Between 1933 and 1937 he was exclusive to Rádio Mayrink Veiga, presenting Clube da meia-noite and Canção do dia, the latter introducing an unpublished song each broadcast. Moving to Rádio Nacional in 1937 he created Clube dos Fantasmas and the series Vida Pitoresca and Musical dos Compositores da nossa Música Popular; his 1942 program Trem da Alegria became one of Brazil’s foremost radio shows, carried by multiple stations, and introduced his Trio de Osso (Héber de Boscoli, Iara Sales and Babo himself).

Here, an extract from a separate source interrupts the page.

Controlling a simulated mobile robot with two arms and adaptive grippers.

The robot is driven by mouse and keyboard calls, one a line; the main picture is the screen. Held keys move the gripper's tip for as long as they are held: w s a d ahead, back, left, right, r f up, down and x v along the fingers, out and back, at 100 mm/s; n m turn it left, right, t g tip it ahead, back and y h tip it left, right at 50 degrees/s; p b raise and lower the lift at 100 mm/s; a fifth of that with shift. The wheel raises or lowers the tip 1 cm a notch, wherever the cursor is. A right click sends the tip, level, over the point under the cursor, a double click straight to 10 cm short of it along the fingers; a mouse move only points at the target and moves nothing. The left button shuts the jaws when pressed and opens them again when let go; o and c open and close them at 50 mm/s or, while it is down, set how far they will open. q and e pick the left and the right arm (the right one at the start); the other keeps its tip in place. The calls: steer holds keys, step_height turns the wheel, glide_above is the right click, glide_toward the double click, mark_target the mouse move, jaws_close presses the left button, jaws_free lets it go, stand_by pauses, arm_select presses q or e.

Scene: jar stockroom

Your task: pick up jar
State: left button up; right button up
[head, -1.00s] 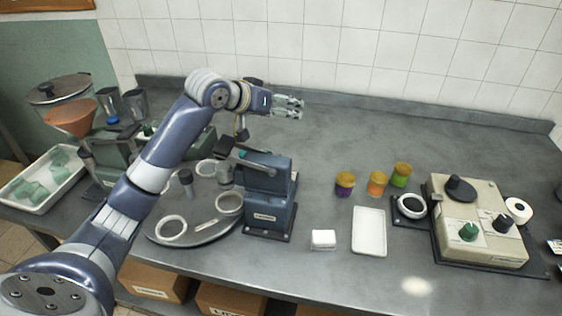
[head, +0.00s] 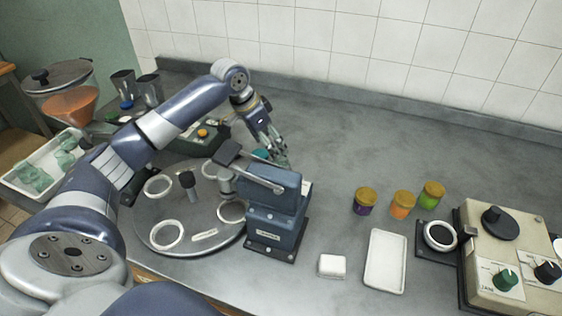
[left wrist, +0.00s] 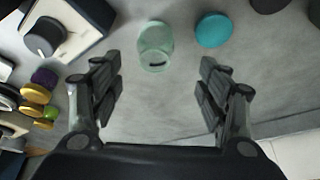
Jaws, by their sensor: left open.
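A pale green glass jar (left wrist: 155,48) with a small dark mark stands on the worktop in the left wrist view. A teal round lid (left wrist: 213,30) lies beside it. My left gripper (left wrist: 160,92) is open and empty, with the jar beyond the fingertips and roughly between their lines. In the head view the left gripper (head: 276,150) points down behind the blue press, which hides much of that spot. Three filled jars with yellow-brown lids, purple (head: 365,202), orange (head: 402,206) and green (head: 431,196), stand further right. My right gripper is not in view.
The blue press (head: 275,210) and its round turntable (head: 150,215) stand in front of the gripper. A white tray (head: 386,262), a small white block (head: 332,266) and a beige machine (head: 490,250) are to the right. The worktop behind the filled jars is clear.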

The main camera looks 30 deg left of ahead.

An ardent soccer enthusiast, Babo composed official anthems for every major Carioca club. His stylistic range also encompassed June festival music, Christmas songs, adaptations and parodies. He appeared in the 1936 film Alô, Alô, Carnaval directed by Wallace Downey, singing the marchinha “As armas e os barões assinalados” with Almirante. He later produced television programs, worked as a record-company executive, and published volumes of humor and poetry.

In 1959 his marcha-rancho “Os Rouxinóis” again topped the Carnival charts; he added two further entries, “Ressurreição dos velhos carnavais” in 1961 and “Seja lá o que Deus quiser” in 1963. That same year producer Carlos Machado mounted the Golden Room revue O teu cabelo não nega as a tribute. During an agitated first rehearsal on 13 June 1963 Babo alarmed Machado, who knew of his heart condition, by insisting they leave until three songs for the show had been recorded days later. Outside the Copacabana Palace, when a television reporter asked whether the interview would air that evening and explained that Tom Jobim’s arrival from the United States already occupied the slot, Babo quipped, “Ah, that means that now I’m two steps below?” (um tom abaixo?). Affectionately known as Lalá, he did not survive to see the revue open; he suffered a fatal stroke on 16 June 1963 brought on by the emotion of the homage. In 1993 Banco Real released the CD Cadu: Lamartine Babo-Músicas inéditas e raras.